Tickets £10.00, £6.00 (concession), free (schoolchildren)
available from Deveron Arts, Rizza's shop, or at the door

emails from Palestine
David Ward, Steve Bingham, Jane Frere and Emily White at the 2010 premiere of e-mails from Palestine
Photograph © Malcolm Crowthers

Emily and Steve will perform a varied programme including a performance by Steve of Bach's D minor Partita for solo violin, which ends with the astonishing 15 minute Chaconne. Steve has recently released a CD which includes a performance of this partita. Together Steve and Emily will play adaptations for sackbut and electric violin drones of music by the 12th Century proto-feminist, Benedictine abbess, visionary and polymath Hildegard of Bingen. A number of short pieces are to be specially written for this concert by local school pupils. Emily and Steve will also perform a substantial piece specially written for them, e-mails from Palestine by David Ward, who lives near Aberchirder. This exploits the exceptional multi-talents of Emily on sackbut, trombone, violin, vocals and percussion with Steve on violin, electric violin and electric bass violin (with live loops) and percussion. The texts, intoned and sung by Emily, are fragments of emails David Ward received in 2007–2008 from Scottish artist Jane Frere when she was working with young Palestinians. The piece was commissioned by Woodend Arts as part of Sound with subsidy from Creative Scotland and first performed in 2010 and 2011. A studio recording of e-mails from Palestine is due to be recorded by Steve and Emily and should be available online by the time of this concert, which is part of Sound, Scotland's festival of new music.

Emily White is well known to the people of Huntly through the Huntly Summer School and the Isla Quartet. She was working as a trombonist when she heard the beautiful and inspiring sound of the baroque violin. She took violin lessons from Rachel Podger then Walter Reiter and studied with him at Trinity College of Music for a postgraduate course in historical violin performance. With her performance of Bach's Chaconne from the Solo Partita in D minor she won the Trinity Early Music Prize 2007. Emily has enjoyed being a member of Devon Baroque, directed by Maggie Faultless, for several years. She has also played violin with The Scholars Baroque, Concerto Caledonia and Shakespeare's Globe Theatre. She set up The Isla Quartet, which released their first disc Center of Huntly in 2008. She created and directs the annual Huntly Summer School which combines the traditional Scottish and classical styles of learning. She also continues to work as a trombone player, is a member of the English Cornette and Sackbut Ensemble, and appeared on BBC Radio 3's In Tune with her modern brass quintet Chaconne to showcase music from their recent CD release Dancing in the Dark. Emily freelances with the Orchestra of the Age of Enlightenment, the English National Ballet and the Orchestra of the Eighteenth Century. She continues to work extensively as a teacher and coach of trombone, sackbut and baroque violin.
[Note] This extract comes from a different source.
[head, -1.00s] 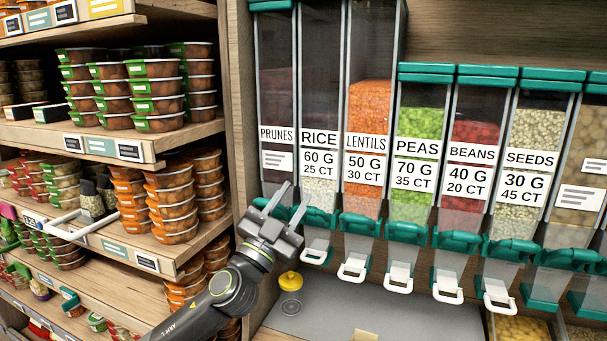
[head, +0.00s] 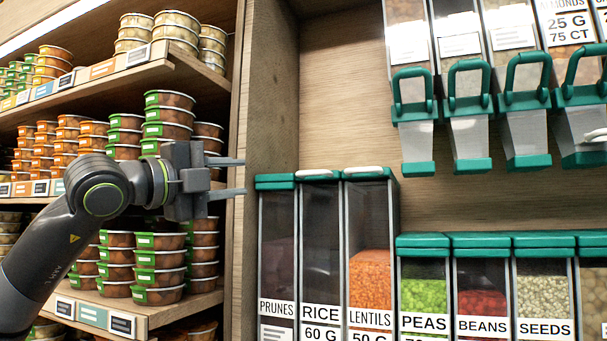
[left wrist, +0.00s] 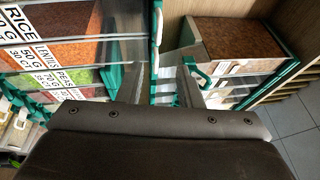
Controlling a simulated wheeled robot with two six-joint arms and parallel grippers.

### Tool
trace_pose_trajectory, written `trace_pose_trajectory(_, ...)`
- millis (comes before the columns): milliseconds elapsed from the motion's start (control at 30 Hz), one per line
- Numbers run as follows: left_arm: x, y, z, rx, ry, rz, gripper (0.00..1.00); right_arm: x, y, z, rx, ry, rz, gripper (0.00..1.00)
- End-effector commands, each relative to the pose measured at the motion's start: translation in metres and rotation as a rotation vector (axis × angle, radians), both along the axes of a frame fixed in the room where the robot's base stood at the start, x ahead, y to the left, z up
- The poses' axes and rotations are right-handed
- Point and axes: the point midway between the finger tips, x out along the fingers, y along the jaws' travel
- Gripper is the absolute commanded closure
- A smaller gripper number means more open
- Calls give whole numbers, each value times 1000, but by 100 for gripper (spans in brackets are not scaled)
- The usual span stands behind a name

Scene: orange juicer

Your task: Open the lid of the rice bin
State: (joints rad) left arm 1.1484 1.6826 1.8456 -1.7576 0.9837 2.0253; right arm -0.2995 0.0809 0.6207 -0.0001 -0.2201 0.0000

Steve Bingham studied violin with Emmanuel Hurwitz, Sidney Griller and the Amadeus Quartet at the Royal Academy of Music from 1981 to 1985, where he won prizes for orchestral leading and string quartet playing. In 1985 he formed the Bingham String Quartet, an ensemble that has become one of the foremost in the UK, with an enviable reputation for both classical and contemporary repertoire. The Quartet has recorded numerous CDs and has worked for radio and television both in the UK and as far afield as Australia. The group has toured in Europe, the Middle East and Australia and has worked with distinguished musicians such as Jack Brymer, Raphael Wallfisch, Michael Collins and David Campbell. The Quartet's educational activities have included residencies at London's South Bank Centre, for several UK festivals and at Radley College. The Quartet is also known for its many performances of new works by some of the best young composers in Britain.
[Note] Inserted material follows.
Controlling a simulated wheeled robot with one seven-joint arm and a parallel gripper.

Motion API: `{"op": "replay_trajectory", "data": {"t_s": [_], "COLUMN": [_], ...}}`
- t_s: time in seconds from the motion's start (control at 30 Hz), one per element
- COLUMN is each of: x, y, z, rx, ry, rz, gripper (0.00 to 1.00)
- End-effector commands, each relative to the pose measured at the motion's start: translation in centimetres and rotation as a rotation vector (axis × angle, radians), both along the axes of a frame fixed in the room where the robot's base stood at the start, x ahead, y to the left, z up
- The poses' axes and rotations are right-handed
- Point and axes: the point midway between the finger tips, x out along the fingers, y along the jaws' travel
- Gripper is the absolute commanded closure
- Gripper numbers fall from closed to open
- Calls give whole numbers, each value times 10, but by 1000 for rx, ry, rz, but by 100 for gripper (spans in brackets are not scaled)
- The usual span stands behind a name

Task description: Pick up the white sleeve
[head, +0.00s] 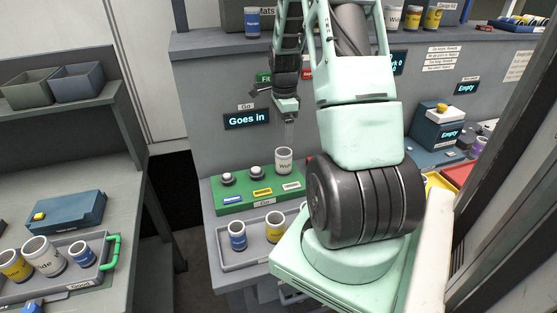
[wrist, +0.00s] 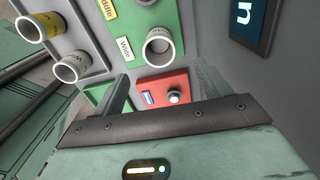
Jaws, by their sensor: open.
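A white sleeve (head: 284,160) with dark lettering stands upright at the right end of the green board (head: 235,201). In the wrist view this white sleeve (wrist: 158,50) shows its open mouth, beside a "Wide" label and beyond my fingertips. My gripper (head: 288,122) is open and empty above it, with a gap between. My gripper's two fingers (wrist: 163,82) are spread in the wrist view. Another white sleeve (wrist: 72,68) is in the grey tray (wrist: 95,55); in the head view my arm mostly hides it. A third white sleeve (head: 43,256) stands in the left tray.
The grey tray also holds a blue-banded sleeve (head: 237,235) and a yellow-banded sleeve (head: 275,227). Two knobs (head: 255,173) rise from the green board. A wall with a "Goes In" display (head: 247,119) stands close behind. A red panel (wrist: 160,84) lies beside the board.

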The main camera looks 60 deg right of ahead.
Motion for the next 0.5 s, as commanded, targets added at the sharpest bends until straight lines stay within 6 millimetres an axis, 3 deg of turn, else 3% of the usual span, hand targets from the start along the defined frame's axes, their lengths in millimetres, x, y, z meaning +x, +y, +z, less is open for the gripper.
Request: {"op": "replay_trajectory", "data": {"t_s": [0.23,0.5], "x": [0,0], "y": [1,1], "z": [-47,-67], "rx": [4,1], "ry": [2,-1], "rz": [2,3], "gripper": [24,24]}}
Steve has appeared as guest leader with many orchestras including the BBC Scottish Symphony Orchestra, the Scottish Chamber Orchestra, English National Ballet and English Sinfonia. He has given solo recitals both in the UK and America and his concerto performances include works by Bach, Vivaldi, Bruch, Prokofiev, Mendelssohn and Sibelius, given in venues as prestigious as St John's Smith Square and the Royal Albert Hall. Steve is also a conductor of some repute and is currently principal conductor of Ely Sinfonia, the City of Peterborough Symphony Orchestra and the Ad Hoc Sinfonia. In the field of world music Steve has collaborated with several notable musicians including guitarist Jason Carter and players such as Sanju Vishnu Sahai (tabla), Baluji Shivastrav (sitar) and Abdullah Ibrahim (piano). Steve also plays live with No-Man, the progressive art-rock duo of Tim Bowness and Steven Wilson. In recent years Steve is much in demand providing violin backing for many different artists and styles, from folk singer-songwriter ballads to prog rock! Steve is internationally renowned for his solo violin recitals, where he mixes acoustic pieces with live-looped electric violin arrangements in his own unique way. He has recorded four solo albums, Duplicity, Ascension, Third and, released in July 2014, The Persistence of Vision (which includes Bach's D minor Partita), alongside many single tracks, and he is currently planning two new releases for 2015. Steve's interests include ornithology, photography and Celtic knotwork.